• Problem to work on: Exactly retype the lines from the top of the data through the line containing "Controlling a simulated", leaving out every picture.

• Recorded data:
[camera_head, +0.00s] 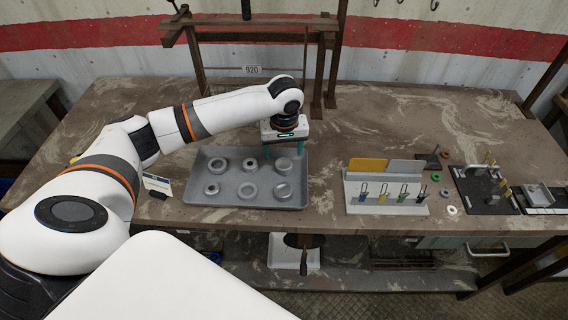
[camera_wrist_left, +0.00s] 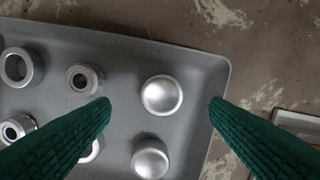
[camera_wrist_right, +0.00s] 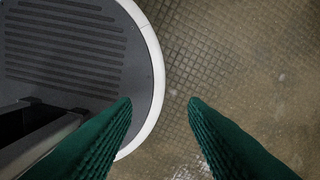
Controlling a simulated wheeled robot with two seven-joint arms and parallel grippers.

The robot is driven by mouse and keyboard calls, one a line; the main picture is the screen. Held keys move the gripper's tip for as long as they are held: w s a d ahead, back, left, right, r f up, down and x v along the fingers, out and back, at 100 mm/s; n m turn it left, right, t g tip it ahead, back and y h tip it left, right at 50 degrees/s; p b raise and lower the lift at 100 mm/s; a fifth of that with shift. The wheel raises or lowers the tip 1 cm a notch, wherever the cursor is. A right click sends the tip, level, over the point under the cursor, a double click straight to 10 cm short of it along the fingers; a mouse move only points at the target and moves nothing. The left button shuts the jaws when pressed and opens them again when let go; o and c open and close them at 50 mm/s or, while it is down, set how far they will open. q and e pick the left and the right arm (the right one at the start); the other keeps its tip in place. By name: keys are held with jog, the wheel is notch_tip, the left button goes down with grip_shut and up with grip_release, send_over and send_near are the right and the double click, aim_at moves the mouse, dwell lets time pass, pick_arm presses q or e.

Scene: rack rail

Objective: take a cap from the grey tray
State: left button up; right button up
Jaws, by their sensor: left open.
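The grey tray (camera_head: 229,200) lies on the bench and holds several round metal parts in two rows. Two smooth domed silver caps stand in the tray's end column, one (camera_wrist_left: 162,95) between my left fingertips in the left wrist view, the other (camera_wrist_left: 150,160) below it. In the head view they are at the tray's right end, the near one (camera_head: 282,191) in clear sight. My left gripper (camera_head: 283,151) is open and empty, pointing down over the tray's right end. My right gripper (camera_wrist_right: 160,103) has its fingers apart, empty, above the floor; the head view does not show it.
Ring-like parts (camera_wrist_left: 82,80) with open centres fill the tray's other columns. A dark fixture (camera_head: 486,190) and small rings lie farther right. A frame (camera_head: 250,70) stands behind. Bench between tray and rack is bare.

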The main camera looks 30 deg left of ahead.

• Right answer:
[camera_head, +0.00s] 
[camera_wrist_left, +0.00s] 
[camera_wrist_right, +0.00s] 
Controlling a simulated wheeled robot with two seven-joint arms and parallel grippers.

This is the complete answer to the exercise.